Before giving Sir Mark his answer, the Government decided to conduct a four-month review, which began in January.
The timetable for action after the completion of the review is unclear.
What is clear is that, although Sir Mark has made good progress with the limited powers he possesses, impatience is mounting for the swift ejection of officers who have no business to be in the police at all and the restoration of confidence in the Met. It was seen at a meeting of the Commons Home Affairs Select Committee last week.
We must not let Sir Mark down. As he said last week, “the vast majority of our people are good people.” They deserve the full esteem that successful policing brings, and to be freed from the taint that the presence of a bad minority inevitably inflicts on the entire Met.

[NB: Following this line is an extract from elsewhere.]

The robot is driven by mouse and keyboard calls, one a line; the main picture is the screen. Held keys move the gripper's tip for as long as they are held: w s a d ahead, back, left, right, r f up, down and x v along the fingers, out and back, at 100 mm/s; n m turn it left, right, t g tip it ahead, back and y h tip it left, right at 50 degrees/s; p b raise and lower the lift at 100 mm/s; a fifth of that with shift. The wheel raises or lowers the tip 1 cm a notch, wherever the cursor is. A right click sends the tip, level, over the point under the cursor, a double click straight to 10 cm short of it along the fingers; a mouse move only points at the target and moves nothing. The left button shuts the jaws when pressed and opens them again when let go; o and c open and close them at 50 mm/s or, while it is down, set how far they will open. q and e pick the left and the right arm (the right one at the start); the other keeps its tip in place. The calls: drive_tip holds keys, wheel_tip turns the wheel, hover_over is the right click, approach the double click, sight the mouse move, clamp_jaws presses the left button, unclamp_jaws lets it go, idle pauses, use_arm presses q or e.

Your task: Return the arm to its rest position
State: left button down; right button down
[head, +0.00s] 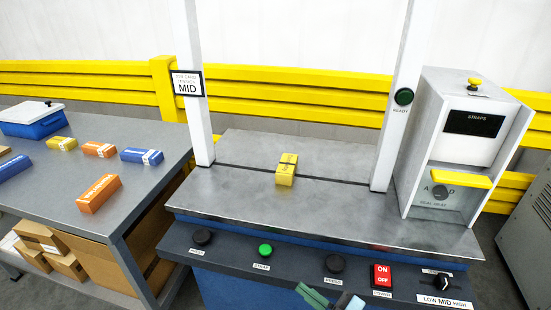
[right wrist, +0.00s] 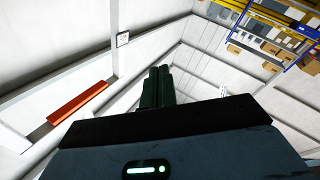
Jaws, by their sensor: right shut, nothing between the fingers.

The bobbies need to be on the beat throughout London again. Policy Exchange is surely right to stress the need to “ return to a borough-based policing model with chief superintendents leading police teams in every London borough.” It is a point that should be noted in all urban areas throughout the country.
Four things above all perhaps stand out as we reflect on the strengthening of confidence in our police today.
First, the need for first-rate chief constables, fully supported by elected Police and Commissioners in charge of efficient, properly accountable offices.
Second, the need to ensure that effective use is made of the 20,000 additional police that are now available as a result of the completion of the Government’s recruitment programme. It is important to remember that we now have more police officers than ever before.
Third, the need to equip chief police officers with disciplinary powers that are used quickly and effectively, but also humanely and wisely.
Fourth, the need to ensure that police forces throughout our country properly reflect the diverse society that Britain has become with astonishing speed in historical terms, during the last two generations.